Lorsqu'il se mesure à la gloire paternelle, au point de se confondre avec le roi-soleil, le soleil-père, Hubert encourt le risque de pétrification, de gel des élans. La scène de la caverne, incontestable symbolisation de renaissance, dans laquelle le jeune homme se superpose déjà à son géniteur, confère à la dynamique onirique un sens d'avertissement. Le rêve impose une prise de conscience : le rêveur doit se libérer de la dangereuse comparaison - donc de la compétition - avec son père. En présence de telles images, comment pourrait-(on ne pas penser au mythe de Phaéton, fils du Soleil, qui périt pour avoir osé conduire les chevaux du char de son père ? A la lumière de cette étude sur le cheval imaginaire, on voit se dessiner une indéniable parenté entre les mythes de Pégase, d'Icare et de Phaéton.

A partir de l’image du cheval telle qu'elle ressort des textes littéraires, nous avons naguère développé les principaux thèmes qu'on retrouve dans toutes les traductions du symbole. Ce cheval-là exprime la force, la fougue, la puissance matérielle et sexuelle. En résumé, pour respecter la définition de Paul Diel, il exprime l'impétuosité des désirs. Les connotations féminine et maternelle de l'image sont également étayées par de nombreux textes littéraires. Le cheval est encore un symbole de la clairvoyance intuitive.

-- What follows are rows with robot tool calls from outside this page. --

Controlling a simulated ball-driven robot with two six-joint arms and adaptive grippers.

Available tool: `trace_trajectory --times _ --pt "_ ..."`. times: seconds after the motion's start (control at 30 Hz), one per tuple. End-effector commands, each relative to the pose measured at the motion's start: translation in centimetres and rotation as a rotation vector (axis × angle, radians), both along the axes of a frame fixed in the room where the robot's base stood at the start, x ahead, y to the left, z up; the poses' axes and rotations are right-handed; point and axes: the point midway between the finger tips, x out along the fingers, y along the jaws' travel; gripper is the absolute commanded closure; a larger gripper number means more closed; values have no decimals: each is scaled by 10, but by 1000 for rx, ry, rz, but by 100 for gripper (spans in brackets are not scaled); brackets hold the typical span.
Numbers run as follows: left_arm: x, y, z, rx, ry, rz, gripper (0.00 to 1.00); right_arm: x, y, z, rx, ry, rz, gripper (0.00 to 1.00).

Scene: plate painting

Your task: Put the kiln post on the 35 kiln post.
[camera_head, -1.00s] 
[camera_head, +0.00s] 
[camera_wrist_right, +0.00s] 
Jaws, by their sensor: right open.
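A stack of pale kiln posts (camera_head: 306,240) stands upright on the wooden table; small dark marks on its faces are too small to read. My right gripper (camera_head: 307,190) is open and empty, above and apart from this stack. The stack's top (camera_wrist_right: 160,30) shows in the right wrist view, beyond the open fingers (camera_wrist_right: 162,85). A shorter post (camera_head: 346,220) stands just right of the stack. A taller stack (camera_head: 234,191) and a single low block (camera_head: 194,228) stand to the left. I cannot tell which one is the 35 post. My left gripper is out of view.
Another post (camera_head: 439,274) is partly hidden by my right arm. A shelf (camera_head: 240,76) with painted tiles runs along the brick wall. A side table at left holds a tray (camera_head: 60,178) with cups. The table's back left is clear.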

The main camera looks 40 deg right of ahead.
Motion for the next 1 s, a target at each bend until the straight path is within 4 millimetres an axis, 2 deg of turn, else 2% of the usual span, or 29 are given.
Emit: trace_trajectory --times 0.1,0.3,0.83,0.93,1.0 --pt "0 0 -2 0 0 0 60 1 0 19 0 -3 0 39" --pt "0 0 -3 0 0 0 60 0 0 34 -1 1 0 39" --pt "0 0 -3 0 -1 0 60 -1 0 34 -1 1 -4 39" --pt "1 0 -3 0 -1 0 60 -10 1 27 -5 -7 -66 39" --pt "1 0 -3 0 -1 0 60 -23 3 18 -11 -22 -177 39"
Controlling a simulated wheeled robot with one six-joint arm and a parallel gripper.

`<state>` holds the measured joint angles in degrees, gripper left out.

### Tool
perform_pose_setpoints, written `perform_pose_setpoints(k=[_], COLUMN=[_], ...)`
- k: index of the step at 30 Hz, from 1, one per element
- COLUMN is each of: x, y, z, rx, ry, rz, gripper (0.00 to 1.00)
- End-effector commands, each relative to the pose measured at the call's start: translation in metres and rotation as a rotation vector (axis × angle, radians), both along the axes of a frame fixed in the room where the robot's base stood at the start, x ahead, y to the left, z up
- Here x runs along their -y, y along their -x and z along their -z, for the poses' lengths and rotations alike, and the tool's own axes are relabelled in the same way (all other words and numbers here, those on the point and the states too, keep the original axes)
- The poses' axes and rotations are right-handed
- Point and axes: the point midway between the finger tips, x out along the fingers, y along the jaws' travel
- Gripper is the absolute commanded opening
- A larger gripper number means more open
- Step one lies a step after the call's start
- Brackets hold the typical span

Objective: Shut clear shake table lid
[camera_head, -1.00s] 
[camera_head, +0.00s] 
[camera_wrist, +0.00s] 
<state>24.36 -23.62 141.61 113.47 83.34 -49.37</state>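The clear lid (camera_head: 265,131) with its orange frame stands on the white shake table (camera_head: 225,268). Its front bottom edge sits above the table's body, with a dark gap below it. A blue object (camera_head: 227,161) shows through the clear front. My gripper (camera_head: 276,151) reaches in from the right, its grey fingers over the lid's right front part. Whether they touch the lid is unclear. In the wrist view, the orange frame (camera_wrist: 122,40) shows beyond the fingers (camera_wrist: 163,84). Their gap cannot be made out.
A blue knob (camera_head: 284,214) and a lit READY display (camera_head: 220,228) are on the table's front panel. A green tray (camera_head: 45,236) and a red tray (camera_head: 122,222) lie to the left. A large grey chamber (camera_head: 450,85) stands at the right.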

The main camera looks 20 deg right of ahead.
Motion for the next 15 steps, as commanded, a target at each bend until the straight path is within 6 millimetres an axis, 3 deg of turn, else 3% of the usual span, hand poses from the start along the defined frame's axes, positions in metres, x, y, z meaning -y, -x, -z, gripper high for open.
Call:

Dans le rêve éveillé, à proximité du cheval, on trouvera ça et là quelques indices qui viendront attester la pertinence de ces traductions. Mais l'objectivité oblige à reconnaître que celles-là doivent être tenues pour accessoires.

Plus nettement, peut-être, que beaucoup d'autres images, le cheval onirique souligne la différence entre la symbolique vivante, expression de la psyché totale et la symbolique méditée, toujours plus ou moins polluée par l'emprise du mental.

Lorsque la dynamique du rêve fait appel à l'image du cheval, c'est pour traduire, sous des formes très variées, une activation du rapport entre la liberté du sentir et les protections qui séparent l'être de l'extérieur. Le cheval du rêve est un auxiliaire du verbe muer. Si l’image du cheval fringant, terrestre, aux muscles frémissants, est plutôt rare, c'est parce qu'elle représente la libre disposition des élans. La dynamique d'évolution n' aucune raison de s'attarder sur un état satisfaisant. Elle tend à rétablir une harmonie psychologique. Elle concentre son effort sur les deux manifestations de la problématique que sont l'évasion dans l'exaltation imaginative, qui se projette sur la vision de Pégase, et le repli de sa sensibilité, qui engendre tous les dérivés de la peau. De la peau épaisse du pachyderme au cheval de bronze ou de pierre, en passant par l'hippocampe ou le caparaçon, c'est toujours du même besoin d'échapper à l'atteinte de l'extérieur qu'il s'agit.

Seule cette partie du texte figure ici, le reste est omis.